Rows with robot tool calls
____

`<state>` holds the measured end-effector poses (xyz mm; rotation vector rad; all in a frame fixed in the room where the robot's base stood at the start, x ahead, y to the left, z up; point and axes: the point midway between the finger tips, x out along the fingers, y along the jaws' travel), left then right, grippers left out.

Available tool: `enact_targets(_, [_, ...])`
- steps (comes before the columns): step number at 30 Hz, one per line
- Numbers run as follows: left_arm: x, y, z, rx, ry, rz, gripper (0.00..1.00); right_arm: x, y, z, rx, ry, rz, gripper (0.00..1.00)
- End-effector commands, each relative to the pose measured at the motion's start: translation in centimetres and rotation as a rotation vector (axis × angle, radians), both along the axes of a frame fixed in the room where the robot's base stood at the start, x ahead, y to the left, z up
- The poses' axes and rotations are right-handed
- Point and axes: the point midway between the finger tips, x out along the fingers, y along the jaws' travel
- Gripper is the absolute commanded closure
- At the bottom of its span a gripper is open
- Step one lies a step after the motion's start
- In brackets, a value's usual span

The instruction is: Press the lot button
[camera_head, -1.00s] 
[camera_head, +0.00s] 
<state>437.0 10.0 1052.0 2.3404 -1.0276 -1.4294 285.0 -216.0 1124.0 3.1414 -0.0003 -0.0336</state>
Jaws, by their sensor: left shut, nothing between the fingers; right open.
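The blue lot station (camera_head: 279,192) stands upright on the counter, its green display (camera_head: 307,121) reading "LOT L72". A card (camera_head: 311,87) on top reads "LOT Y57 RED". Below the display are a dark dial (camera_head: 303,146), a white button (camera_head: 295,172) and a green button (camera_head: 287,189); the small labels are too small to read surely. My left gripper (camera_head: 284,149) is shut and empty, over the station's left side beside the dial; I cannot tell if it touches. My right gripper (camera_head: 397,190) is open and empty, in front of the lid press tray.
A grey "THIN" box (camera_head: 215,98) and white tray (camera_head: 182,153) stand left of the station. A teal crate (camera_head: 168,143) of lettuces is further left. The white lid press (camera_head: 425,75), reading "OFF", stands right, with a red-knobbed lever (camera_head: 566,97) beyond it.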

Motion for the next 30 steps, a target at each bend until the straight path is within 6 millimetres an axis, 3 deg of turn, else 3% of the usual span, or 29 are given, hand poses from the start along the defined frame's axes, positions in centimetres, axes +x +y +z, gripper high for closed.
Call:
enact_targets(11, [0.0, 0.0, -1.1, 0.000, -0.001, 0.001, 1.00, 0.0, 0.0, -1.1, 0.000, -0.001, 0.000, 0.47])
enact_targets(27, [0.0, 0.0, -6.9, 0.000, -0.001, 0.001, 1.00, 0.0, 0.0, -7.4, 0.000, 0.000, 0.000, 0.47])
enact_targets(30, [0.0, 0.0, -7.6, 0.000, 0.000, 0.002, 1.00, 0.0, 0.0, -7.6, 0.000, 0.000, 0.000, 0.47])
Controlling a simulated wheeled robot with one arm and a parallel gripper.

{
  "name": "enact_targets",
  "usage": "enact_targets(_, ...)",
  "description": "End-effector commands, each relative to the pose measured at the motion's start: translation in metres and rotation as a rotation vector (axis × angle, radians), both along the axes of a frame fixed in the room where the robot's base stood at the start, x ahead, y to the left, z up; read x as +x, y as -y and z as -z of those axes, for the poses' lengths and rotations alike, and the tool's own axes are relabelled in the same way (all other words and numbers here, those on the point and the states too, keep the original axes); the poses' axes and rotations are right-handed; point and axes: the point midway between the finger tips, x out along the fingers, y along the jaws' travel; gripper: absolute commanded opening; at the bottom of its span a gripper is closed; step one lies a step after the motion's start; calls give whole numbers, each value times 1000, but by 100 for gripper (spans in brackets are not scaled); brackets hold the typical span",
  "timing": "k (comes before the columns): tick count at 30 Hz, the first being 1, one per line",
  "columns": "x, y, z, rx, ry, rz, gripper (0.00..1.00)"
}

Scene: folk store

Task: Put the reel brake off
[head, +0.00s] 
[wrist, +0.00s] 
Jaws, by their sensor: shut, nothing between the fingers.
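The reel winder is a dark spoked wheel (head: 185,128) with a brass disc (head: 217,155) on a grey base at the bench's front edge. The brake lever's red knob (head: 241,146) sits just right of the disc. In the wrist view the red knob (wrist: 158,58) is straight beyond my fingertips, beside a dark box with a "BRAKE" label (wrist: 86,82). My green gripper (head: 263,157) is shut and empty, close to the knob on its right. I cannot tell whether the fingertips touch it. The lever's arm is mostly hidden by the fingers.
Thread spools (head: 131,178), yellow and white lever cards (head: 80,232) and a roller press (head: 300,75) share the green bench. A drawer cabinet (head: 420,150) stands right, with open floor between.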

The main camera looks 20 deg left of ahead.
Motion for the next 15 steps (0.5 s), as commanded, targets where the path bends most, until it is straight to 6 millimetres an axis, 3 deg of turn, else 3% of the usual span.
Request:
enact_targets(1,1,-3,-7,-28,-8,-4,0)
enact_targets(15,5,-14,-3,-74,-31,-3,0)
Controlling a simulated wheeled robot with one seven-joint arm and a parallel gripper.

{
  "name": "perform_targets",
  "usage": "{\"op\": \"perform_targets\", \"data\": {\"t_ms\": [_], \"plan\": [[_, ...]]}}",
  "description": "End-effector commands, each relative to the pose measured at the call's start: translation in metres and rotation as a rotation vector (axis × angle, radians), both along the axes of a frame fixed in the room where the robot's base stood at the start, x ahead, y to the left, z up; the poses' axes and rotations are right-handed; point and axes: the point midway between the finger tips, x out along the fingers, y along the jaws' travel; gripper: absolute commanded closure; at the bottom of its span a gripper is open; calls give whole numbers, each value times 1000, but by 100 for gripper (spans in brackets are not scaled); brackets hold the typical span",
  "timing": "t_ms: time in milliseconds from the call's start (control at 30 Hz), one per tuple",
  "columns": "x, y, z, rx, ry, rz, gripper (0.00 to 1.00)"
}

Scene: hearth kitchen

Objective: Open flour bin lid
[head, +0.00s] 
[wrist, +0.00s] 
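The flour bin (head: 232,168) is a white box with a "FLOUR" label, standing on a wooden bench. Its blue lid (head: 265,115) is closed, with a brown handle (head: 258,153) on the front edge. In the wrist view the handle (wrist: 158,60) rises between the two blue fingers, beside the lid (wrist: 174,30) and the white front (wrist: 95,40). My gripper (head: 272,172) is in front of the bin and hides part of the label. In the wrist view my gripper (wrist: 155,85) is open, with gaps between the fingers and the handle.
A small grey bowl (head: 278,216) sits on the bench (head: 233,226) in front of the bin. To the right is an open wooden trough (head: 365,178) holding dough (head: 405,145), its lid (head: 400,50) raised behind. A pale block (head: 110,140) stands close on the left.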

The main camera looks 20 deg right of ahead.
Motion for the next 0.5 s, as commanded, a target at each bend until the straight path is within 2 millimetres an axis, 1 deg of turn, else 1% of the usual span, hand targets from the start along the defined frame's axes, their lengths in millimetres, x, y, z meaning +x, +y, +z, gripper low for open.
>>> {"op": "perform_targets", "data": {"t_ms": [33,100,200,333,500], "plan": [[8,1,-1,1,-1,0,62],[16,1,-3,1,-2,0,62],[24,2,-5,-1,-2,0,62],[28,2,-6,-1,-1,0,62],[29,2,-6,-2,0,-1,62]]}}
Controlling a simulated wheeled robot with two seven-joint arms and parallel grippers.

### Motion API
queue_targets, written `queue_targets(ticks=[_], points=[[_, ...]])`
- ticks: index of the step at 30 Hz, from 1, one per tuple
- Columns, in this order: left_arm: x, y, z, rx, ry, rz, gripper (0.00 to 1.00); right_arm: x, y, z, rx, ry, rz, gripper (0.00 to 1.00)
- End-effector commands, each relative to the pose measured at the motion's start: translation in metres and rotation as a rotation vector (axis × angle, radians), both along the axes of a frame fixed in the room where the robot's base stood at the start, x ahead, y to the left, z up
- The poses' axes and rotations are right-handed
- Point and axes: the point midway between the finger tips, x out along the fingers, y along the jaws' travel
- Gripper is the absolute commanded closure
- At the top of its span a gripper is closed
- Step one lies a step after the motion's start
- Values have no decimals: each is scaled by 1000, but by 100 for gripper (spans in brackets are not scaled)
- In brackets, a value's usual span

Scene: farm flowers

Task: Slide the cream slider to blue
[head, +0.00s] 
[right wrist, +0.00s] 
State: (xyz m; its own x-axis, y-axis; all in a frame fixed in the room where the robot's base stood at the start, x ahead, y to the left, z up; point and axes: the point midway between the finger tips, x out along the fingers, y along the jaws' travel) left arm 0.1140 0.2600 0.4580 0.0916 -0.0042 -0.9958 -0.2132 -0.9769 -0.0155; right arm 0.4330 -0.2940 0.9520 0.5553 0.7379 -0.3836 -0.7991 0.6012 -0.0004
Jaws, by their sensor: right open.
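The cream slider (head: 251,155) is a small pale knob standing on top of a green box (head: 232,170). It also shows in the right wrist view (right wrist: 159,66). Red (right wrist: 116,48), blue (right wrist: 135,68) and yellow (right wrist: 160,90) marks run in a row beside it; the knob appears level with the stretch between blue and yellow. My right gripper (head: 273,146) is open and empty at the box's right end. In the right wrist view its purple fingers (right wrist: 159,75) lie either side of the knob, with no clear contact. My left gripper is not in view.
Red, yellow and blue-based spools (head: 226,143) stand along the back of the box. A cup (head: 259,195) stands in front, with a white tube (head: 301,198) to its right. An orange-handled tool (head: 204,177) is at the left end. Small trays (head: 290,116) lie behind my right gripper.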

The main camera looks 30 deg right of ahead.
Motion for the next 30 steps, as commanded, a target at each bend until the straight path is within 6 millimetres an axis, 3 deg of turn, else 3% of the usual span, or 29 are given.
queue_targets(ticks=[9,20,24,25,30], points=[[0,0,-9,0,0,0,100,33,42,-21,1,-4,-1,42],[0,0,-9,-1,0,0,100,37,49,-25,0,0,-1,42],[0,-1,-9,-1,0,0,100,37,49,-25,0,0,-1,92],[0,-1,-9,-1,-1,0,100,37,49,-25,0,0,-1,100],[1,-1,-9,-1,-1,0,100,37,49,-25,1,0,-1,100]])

____

• EXERCISE GOAL
Gather, from the listing above, every line carrying the word "comes".

• REPLY TO THE TASK
- steps (comes before the columns): step number at 30 Hz, one per line
  "timing": "k (comes before the columns): tick count at 30 Hz, the first being 1, one per line",

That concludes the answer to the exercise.